Infatti si scopre che la Lombardia chiede di chiudere tutti i negozi e gli esercenti, ad eccezione di farmacie e alimentari, ma non le grandi aziende il cui destino resta in mano ai singoli industriali che potranno decidere come comportarsi. Una decisione che sembra denotare grande confusione e che sarebbe maturata dopo un faccia a faccia con Confindustria e sindacati, entrambi fermamente contrari a bloccare totalmente il motore produttivo d’Italia. Così è bastato questo a convincere il presidente Fontana ad un dietrofront che davvero nessuno si aspettava.

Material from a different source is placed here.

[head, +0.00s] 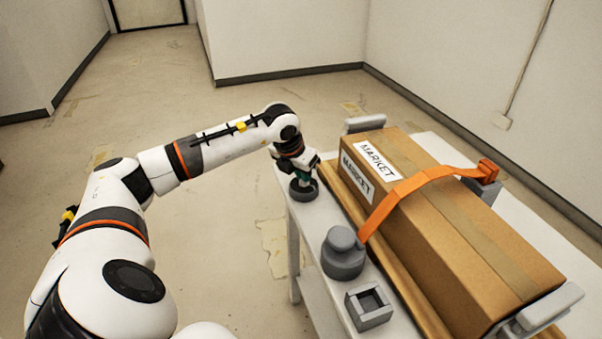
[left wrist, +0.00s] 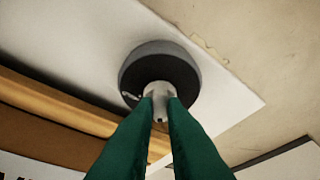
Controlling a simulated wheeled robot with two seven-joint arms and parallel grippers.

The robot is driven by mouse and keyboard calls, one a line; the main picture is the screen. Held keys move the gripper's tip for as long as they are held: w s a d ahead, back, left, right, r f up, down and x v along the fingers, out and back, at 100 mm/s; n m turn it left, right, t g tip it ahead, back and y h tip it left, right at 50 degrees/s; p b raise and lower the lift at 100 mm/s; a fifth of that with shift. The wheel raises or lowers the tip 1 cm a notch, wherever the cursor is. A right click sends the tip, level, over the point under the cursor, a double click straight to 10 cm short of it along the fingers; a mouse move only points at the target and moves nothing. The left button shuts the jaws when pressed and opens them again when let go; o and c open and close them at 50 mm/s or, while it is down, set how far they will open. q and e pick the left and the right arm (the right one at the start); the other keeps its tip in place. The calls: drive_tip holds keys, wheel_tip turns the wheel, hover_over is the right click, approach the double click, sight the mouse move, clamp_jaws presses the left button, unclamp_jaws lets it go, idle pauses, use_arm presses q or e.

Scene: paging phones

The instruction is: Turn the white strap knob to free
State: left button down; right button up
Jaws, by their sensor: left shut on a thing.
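The white strap knob (left wrist: 158,90) stands on a round dark base (left wrist: 160,62) in the left wrist view. The base also shows in the head view (head: 304,194), at the far left corner of the white table (head: 325,222). My left gripper (head: 303,179) is over this base, with its green fingers (left wrist: 161,102) shut on the knob from both sides. Small pale marks show on the base's left side, too small to read. In the head view the gripper mostly hides the knob. My right gripper is not in view.
A large cardboard box (head: 440,235) labelled MARKET lies on the table under an orange strap (head: 408,187). A grey round knob-like part (head: 343,253) and a grey square socket (head: 369,306) stand along the near left edge. Open floor lies left of the table.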

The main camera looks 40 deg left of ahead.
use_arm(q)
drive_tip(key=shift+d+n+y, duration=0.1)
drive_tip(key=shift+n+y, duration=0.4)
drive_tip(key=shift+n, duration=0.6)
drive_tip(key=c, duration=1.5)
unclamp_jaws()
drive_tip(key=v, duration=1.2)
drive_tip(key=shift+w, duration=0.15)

LA RETROMARCIA. Che qualcosa sia intervenuto a far cambiare idea al governatore non è un mistero per nessuno. Anzi è la stessa Regione, nella lettera inviata al premier, ad ammettere che “per quanto riguarda le restanti attività produttive è già stato raggiunto un accordo con Confindustria Lombardia che provvederà a regolamentare l’eventuale sospensione o riduzione delle attività lavorative per le imprese”. Decisione legittima, per carità, ma c’è da chiedersi se non sia stata presa un po’ troppo alla leggera visto quanto sostiene, probabilmente a ragione, il governatore leghista stesso. Proprio lui, giornalmente, racconta di una sanità lombarda prossima al collasso tanto che ad inizio settimana ha perfino detto che “reggeremo al massimo una settimana”.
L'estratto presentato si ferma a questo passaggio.